Dataset excerpt:

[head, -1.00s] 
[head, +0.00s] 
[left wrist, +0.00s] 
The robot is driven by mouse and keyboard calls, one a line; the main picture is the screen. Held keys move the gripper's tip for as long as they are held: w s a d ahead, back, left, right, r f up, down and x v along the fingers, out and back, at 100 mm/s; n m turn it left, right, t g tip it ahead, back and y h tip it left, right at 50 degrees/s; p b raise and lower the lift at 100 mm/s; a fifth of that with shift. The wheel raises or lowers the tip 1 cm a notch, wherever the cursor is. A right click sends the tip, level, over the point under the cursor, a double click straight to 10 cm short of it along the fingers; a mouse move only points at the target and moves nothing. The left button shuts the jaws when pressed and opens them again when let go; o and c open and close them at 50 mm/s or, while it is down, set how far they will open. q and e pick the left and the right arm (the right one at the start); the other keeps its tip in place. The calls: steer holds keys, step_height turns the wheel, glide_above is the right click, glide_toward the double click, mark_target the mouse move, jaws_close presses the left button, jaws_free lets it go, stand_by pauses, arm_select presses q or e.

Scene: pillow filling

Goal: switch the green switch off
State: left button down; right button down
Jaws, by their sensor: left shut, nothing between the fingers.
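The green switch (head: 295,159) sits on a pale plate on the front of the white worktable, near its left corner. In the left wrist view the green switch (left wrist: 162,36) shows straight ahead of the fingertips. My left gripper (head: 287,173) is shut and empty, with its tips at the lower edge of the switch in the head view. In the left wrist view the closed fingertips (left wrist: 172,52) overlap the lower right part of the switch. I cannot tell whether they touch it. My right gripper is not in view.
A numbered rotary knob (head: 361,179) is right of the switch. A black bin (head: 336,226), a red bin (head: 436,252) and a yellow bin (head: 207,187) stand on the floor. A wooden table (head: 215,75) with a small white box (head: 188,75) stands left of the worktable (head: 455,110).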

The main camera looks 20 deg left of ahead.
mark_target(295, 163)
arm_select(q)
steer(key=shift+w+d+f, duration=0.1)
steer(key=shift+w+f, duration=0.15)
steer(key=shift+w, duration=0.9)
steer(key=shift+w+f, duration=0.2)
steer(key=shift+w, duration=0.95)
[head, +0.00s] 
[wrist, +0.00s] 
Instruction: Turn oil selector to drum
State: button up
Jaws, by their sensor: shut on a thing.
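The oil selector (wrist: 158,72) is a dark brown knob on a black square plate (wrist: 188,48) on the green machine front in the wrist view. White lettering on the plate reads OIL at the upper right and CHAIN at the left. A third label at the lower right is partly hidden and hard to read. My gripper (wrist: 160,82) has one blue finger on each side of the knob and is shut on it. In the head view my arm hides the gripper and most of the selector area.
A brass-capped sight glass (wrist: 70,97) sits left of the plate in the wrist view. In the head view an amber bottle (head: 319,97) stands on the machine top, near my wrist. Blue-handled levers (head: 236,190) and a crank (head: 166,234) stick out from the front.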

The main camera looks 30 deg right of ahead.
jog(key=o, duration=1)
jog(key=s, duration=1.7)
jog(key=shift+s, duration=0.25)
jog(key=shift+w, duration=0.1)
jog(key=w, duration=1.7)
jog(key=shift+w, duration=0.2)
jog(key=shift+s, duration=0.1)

**Task prompt:**
Gather every line from the entries above where the word "State" appears, and copy them.

**Exercise output:**
State: left button down; right button down
State: button up

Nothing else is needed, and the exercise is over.